The fallback overlay (HandTrackingFallback) draws a simple open-hand or fist silhouette positioned on the detected wrist landmark. It only renders for a hand whose matching glove is in the "error" state in useHandTrackingGloveStatus. This guarantees the user always sees something on their hand even when the 3D glove model fails to load.
Glove Models
HandTrackingGlove loads public/models/gant_l/model.gltf for both hands. The right hand applies scale.x = -1 at the group level to mirror the mesh, so the thumb ends up on the correct side. Both hands therefore share the same rig and the same material.
The historical public/models/gant_r/model.gltf is kept as legacy but is not loaded by the frontend — its GLB embeds three skeletons (Hand_l, Hand_l_pad, Hand_r) plus a galet mesh, which made the finger rig unreliable.
The gant_l material is set to alphaMode: OPAQUE with doubleSided: true. The opaque mode prevents transparency sorting issues that made folded fingers disappear behind the palm; the double-sided flag covers the back faces revealed by the mirror scale on the right hand.
Two additional glove variants exist on disk:
public/models/gant_l_pad/model.gltfpublic/models/gant_r_pad/model.gltf
They are intended for future swap-by-state usage but are not yet rigged. They cannot be animated by MediaPipe landmarks in their current form — re-exporting them from Blender with the same armature structure as gant_l is a prerequisite.
Known Limitations
- Production usage is currently limited to repair mission steps that explicitly need hands.
- MediaPipe depth is relative and currently not used for stable object depth control.
- The virtual hit zone is an approximation based on multiple raycasts, not a real 3D collider.

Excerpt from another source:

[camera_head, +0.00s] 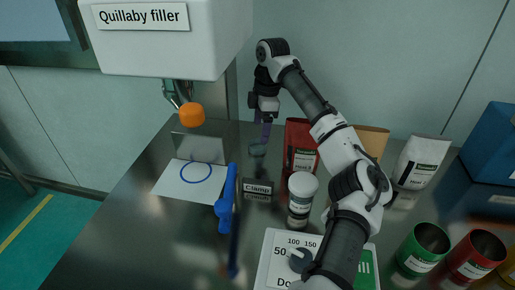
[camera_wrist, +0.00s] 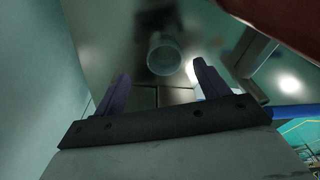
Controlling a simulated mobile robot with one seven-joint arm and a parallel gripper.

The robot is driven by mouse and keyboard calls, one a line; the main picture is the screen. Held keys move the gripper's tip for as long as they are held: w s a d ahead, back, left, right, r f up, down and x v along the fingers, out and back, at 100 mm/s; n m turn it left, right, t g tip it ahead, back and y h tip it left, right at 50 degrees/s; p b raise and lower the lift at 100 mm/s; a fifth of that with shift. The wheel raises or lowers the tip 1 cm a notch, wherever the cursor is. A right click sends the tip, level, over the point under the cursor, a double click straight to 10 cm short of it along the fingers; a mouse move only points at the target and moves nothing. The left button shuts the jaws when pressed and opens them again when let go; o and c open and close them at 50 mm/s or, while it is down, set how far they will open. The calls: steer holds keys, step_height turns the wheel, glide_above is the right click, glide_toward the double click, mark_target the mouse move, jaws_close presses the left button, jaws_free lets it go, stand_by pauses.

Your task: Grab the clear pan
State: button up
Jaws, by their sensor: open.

- The right glove is a mirrored copy of
gant_lrather than its own mesh; in the future a dedicated right-hand model would give a better visual. - The
_padglove variants are not rigged yet, so swap-by-state (normal ↔ pad) is not wired in. - Finger bone animation is an approximate landmark-to-bone mapping; it still needs calibration for per-model twist, offsets, and smoothing.